Que somos una amalgama de privilegios y opresiones es algo tan evidenciado ya que da vergüenza escribirlo. Pero, por obvio que sea, hay que seguir recordándolo hasta la náusea, hasta que saltarse por alto esa obviedad suponga un descrédito tan grande que acabe con tu vida social para siempre. Todos y todas somos una mezcla de opresiones y privilegios, y tenemos una sensibilidad a flor de piel para lo que concierne a nuestro cachito de opresión, pero somo bastante más laxas en lo que a opresiones ajenas se refiere, con la excusa aquella de que si no afecta directamente, parece que no se ve. Así, en el movimiento polyamoroso tenemos claro que la monogamia es el demonio, pero pensar la monogamia como si de un champiñón aislado se tratase es, como poco, hacer trampa: es querer abrir una brecha en el trocito de monogamia que nos oprime personalmente, pero dejar intactas las partes que oprimen a los y las demás… y en las que yo, probablemente, tenga mis privilegios bien asentados.

El ejemplo clásico es el omnipresente hombre, blanco, cis, hetero de clase media que, precisamente por haberle tocado el bingazo de la lotería del privilegio, tiene serios problemas para entender la relación entre el sistema monógamo y la violencia de género, convencido como está de que el machismo ni es para tanto, ni es necesario erradicarlo para construir relaciones amorosas más sanas. Pero este no es el único ejemplo, compañeras: las blancas, heteros, cis de clase media somos reacias a aceptar las críticas trans cuando hemos pisoteado una de sus áreas sensibles (¡y coreamos nosotras también el “vamos, vamos, chicxs, no es para tanto”!), o nos dedicamos a dar charlas y escribir artículos (esa tal Vasallo) como si no hubiese mujeres que necesitan la monogamia para asegurarse la crianza compartida de sus hijos e hijas, por poner un ejemplo sencillo.

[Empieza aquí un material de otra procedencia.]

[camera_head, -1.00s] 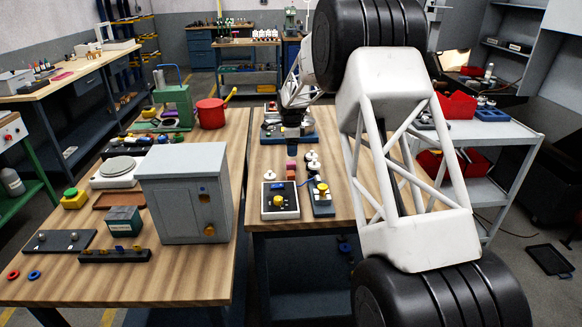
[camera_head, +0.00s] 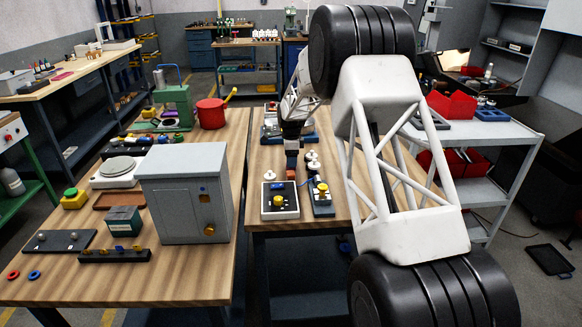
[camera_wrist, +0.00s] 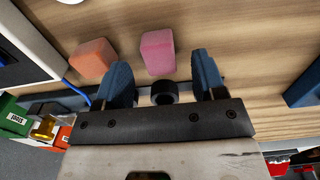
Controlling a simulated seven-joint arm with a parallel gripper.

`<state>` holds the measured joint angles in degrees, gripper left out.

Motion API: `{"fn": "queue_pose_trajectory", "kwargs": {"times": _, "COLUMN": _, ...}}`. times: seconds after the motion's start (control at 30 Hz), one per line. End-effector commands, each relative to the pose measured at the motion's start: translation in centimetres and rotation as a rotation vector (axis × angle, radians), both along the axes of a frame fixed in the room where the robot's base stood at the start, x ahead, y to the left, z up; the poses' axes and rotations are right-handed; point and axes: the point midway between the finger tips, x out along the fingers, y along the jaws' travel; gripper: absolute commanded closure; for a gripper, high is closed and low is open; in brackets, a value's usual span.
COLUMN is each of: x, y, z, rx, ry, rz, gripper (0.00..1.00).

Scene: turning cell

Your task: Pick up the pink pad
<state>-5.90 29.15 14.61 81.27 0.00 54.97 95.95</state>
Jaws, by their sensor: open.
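The pink pad (camera_wrist: 158,52) is a small block on the wooden table in the wrist view. It lies just beyond and between the two blue fingers of my gripper (camera_wrist: 161,60). My gripper is open, with nothing between its fingers that I can see held. In the head view my gripper (camera_head: 292,148) points down over the table's middle and hides the pink pad. An orange-red block (camera_wrist: 92,58) lies just left of the pad in the wrist view, and it shows below my gripper in the head view (camera_head: 291,170).
A grey cabinet (camera_head: 186,190) is at left. Bare wood lies right of the pad.

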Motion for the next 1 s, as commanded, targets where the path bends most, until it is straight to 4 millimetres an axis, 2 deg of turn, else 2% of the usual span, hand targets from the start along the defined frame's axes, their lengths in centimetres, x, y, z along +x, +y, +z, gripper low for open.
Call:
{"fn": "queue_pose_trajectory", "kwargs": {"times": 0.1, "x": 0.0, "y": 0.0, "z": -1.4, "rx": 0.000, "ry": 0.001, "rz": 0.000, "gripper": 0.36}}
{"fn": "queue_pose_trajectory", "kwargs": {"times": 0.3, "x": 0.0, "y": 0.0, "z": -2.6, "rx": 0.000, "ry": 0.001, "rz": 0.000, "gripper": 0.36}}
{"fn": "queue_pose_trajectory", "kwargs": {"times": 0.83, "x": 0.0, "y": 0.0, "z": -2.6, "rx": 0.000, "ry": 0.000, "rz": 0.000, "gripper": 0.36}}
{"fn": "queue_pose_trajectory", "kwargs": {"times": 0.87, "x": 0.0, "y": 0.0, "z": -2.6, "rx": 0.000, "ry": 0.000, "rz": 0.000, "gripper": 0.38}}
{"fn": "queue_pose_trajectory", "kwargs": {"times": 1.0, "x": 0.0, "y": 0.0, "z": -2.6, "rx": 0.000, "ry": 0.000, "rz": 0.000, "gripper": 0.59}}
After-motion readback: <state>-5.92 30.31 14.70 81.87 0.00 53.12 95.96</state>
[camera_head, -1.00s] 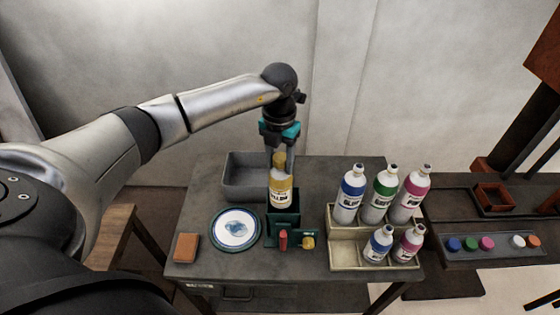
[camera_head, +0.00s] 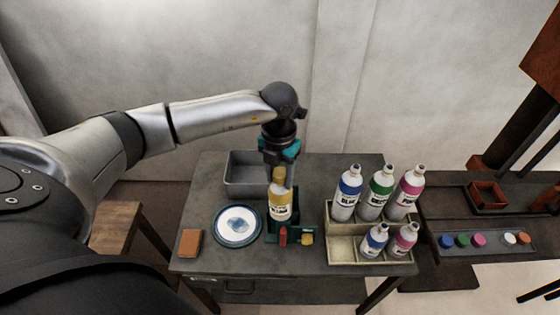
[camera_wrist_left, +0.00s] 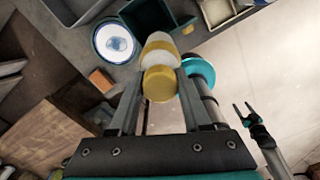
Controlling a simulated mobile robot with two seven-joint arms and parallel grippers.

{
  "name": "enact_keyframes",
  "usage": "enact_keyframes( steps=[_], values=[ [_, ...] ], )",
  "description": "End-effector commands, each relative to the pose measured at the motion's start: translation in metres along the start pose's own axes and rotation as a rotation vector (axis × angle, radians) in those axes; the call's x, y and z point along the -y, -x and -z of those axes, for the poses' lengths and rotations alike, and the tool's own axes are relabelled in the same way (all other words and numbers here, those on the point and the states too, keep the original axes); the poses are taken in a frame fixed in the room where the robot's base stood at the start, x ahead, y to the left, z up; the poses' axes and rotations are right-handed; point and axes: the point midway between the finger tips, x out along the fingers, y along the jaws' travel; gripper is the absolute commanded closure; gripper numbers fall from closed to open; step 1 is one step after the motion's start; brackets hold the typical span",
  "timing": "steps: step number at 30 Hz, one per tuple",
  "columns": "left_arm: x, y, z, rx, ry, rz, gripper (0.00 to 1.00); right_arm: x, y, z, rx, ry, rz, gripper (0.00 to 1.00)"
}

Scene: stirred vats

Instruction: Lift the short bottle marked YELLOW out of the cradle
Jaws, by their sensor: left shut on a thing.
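The short bottle marked YELLOW (camera_head: 280,205) has a white body, a yellow label and a yellow cap. My left gripper (camera_head: 279,178) is shut on it from above, around its neck and cap. In the left wrist view the yellow cap (camera_wrist_left: 160,84) sits between the two fingers. The dark green cradle (camera_head: 312,225) stands on the table. In the left wrist view the bottle appears clear of the cradle (camera_wrist_left: 150,14), whose visible inside looks empty. The bottle hides part of the cradle. My right gripper (camera_wrist_left: 243,107) shows small in the left wrist view, fingers apart.
A two-level rack (camera_head: 343,248) with several bottles stands close on the right. A grey tray (camera_head: 240,188) is behind, a round blue-white plate (camera_head: 237,225) to the left. An orange-brown block (camera_head: 190,242) lies at the front left. A side table (camera_head: 460,222) holds several coloured caps.

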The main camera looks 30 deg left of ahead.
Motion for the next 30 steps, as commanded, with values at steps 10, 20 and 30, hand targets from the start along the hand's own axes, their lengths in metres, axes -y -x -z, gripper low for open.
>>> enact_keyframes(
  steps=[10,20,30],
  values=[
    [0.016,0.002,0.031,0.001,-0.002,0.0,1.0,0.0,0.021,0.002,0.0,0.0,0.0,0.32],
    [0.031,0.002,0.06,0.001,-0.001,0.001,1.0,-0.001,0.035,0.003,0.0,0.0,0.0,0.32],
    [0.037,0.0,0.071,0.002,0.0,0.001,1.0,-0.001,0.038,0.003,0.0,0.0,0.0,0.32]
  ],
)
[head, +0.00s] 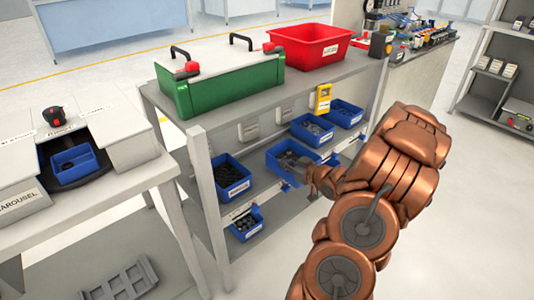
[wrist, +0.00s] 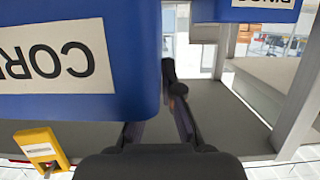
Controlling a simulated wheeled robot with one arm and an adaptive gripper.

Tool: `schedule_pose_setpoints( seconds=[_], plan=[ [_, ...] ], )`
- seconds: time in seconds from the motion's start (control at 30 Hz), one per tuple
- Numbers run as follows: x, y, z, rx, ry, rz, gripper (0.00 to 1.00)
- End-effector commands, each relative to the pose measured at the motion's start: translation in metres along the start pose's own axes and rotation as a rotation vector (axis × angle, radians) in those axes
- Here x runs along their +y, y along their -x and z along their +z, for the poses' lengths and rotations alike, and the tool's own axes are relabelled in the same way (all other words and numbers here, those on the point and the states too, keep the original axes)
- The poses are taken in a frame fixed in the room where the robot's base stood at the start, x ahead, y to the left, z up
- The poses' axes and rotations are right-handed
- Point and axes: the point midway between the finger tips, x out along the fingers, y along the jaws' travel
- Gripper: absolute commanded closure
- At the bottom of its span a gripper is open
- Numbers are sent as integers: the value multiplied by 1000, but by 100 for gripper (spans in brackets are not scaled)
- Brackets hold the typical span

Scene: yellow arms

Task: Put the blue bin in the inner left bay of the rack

Si nos nombramos políticas, tenemos que ponernos las pilas, remangarnos y cavar hasta encontrar las raíces múltiples del sistema. Tenemos que atrevernos a mover cosas que nos afecten, a reconocer errores, a escuchar puntos de vista y necesidades que ni hubiésemos imaginado. A no ofendernos cuando el problema nos apunta directamente: como decía Italo Calvino, el infierno lo formamos estando juntos y juntas. No lo hacen solo los demás.

De lo contrario, el polyamor será apenas una corriente buenrollista de las que afirman que la monogamia no es un sistema sino una opción como cualquier otra, que el amor no se puede racionalizar para no quitarle la magia y que los Reyes Magos son tres y vienen de Oriente. Será, al fin, una reforma de la monogamia como quien reforma un baño de pisito desarrollista poniéndole baldosas nuevas. Y será, sobre todo, una ocasión perdida para hacer una revolución desde los afectos que constituya un cambio significativo, real, profundo y perdurable en nuestra forma de amarnos, de follarnos, de vincularnos.